*GIVEN DATA:*
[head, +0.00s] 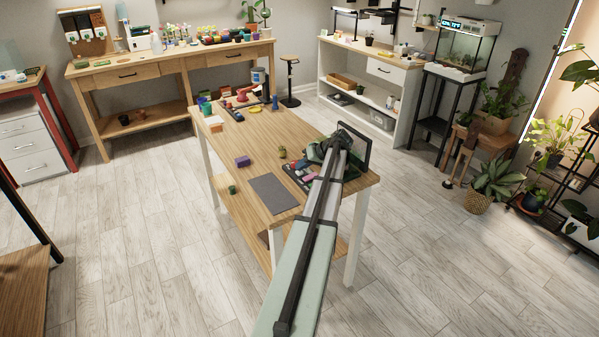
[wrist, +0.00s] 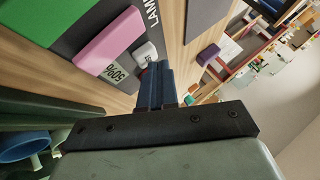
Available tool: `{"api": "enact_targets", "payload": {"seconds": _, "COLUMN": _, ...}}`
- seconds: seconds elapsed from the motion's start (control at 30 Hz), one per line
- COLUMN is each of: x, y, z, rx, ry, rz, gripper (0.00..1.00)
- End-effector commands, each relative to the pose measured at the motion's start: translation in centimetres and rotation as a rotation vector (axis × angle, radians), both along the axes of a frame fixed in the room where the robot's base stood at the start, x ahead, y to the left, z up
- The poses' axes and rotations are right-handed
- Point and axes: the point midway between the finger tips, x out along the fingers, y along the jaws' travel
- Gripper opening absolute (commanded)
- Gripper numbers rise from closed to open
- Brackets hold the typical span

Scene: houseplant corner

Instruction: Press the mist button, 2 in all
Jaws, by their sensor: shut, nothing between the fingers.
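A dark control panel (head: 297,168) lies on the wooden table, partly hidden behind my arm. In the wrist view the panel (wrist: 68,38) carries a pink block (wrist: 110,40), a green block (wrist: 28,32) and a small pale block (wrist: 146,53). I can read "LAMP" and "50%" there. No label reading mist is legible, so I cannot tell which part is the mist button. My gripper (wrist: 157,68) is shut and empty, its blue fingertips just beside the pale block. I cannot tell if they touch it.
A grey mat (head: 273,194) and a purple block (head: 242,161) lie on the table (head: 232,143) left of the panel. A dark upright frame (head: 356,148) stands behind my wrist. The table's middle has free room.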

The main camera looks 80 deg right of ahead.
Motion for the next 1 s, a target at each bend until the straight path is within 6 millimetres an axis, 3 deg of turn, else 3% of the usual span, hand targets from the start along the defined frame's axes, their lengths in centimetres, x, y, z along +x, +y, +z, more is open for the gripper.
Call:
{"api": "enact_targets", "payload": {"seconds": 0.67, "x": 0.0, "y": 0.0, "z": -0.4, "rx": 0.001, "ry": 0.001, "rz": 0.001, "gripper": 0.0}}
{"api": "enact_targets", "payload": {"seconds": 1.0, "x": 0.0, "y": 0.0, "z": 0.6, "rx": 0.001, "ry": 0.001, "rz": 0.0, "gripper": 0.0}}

*JOB:* Gather and return every line that holds the string "start".

*SOLUTION FOR THIS PROBLEM:*
- seconds: seconds elapsed from the motion's start (control at 30 Hz), one per line
- End-effector commands, each relative to the pose measured at the motion's start: translation in centimetres and rotation as a rotation vector (axis × angle, radians), both along the axes of a frame fixed in the room where the robot's base stood at the start, x ahead, y to the left, z up
Motion for the next 1 s, a target at each bend until the straight path is within 6 millimetres an axis, 3 deg of turn, else 3% of the usual span, hand targets from the start along the defined frame's axes, their lengths in centimetres, x, y, z along +x, +y, +z, more is open for the gripper.

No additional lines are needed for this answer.